Updated: Dec 4, 2019
I have quite a large collection of board games (over 2000). Fief (from Academy Games) is still one I keep coming back to it as among the most appealing. As is clear from the game’s sub-title, Fief is set in France in 1429. The board is made up of interconnected villages, each of which falls within both a fief and a bishopric. Players control noble families. They raise taxes on the provinces they control, they build fortifications and mills, they recruit more troops, they battle.
So far this sounds much like thousands of other games.

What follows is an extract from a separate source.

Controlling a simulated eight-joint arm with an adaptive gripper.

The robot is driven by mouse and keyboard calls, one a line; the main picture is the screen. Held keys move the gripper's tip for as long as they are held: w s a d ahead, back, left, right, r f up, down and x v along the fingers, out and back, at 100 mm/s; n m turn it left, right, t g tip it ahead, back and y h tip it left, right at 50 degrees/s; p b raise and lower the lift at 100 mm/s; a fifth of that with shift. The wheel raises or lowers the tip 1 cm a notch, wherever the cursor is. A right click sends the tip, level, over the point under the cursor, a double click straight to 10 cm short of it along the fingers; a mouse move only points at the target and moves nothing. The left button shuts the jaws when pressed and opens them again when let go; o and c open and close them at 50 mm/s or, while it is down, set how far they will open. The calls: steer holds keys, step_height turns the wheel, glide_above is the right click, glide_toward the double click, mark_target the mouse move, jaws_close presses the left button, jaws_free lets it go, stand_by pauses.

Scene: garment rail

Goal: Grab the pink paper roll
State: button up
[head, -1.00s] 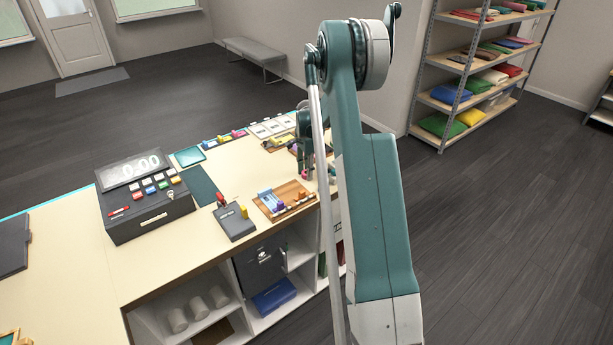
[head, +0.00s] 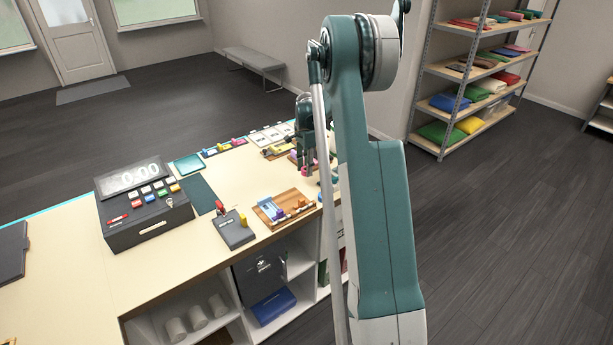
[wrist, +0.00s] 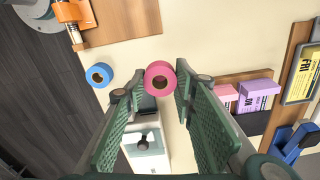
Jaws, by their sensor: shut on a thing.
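A blue roll (wrist: 99,75) stands left of the pink one. A white box (wrist: 146,148) lies below, and pink and purple boxes (wrist: 258,88) sit at right. The cash register (head: 145,210) is farther left on the counter.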

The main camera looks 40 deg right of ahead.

In this game, however, a player requires just three victory points to win. They immediately gain one victory point for laying claim to and buying a fiefdom (controlling just two or three villages). If they control all of the villages in a bishopric, they can appoint one of their family members as bishop. More likely, they will need to negotiate with and maybe even bribe other players to get an unmarried male family member elected as bishop. Bishops can go on to become cardinals and they can be elected pope, which would give another victory point. It is the bishops who vote on which fief lord should be king; worth another victory point. In this game, by the way, there is just the one pope at any one time - although, historically, the game is actually set during a period when the Church was still emerging from a schismatic split following a separate papacy having been established in Avignon to rival the pope in Rome.
Players keep their units face down when not in combat, so there is some 'fog of war' uncertainty over whether an opponent is going to be defending with men-at-arms or cavalry. Events can also have a devastating effect: plague can strike at any moment, with a 50% chance of killing each noble in the affected region.
With only three points needed to win, victory may look tantalisingly within the grasp of any player, but the third victory point is actually very hard to achieve through conquest and diplomacy alone. Players may therefore seize on the option to ally with each other through marriage. A male noble may marry another player's female noble (there are no same-sex marriages: this is the 15th Century after all). Players allied in this way need four victory points between them to win a shared victory. Being the 15th Century, marriage cannot easily be put aside. There are no quickie divorces available in Fief: a marriage, and therefore an alliance, can only be dissolved through a papal annulment or through the death of a spouse. Players are likely to find assassination easier than annulment. :-)
This perhaps gives at least a flavour of Fief. The edition shown here has been enhanced with plastic buildings and metal coins; pleasingly tactile optional extras that replace some of the cardboard tokens that come with the basic game. You may also spy in the picture the various small expansions that can be added in for further replayability.
Fief is a game that has suffered elsewhere from some lukewarrm reviews. Don’t let them put you off. This is a beautifully produced game with subtleties that make it certainly worthy of a closer look.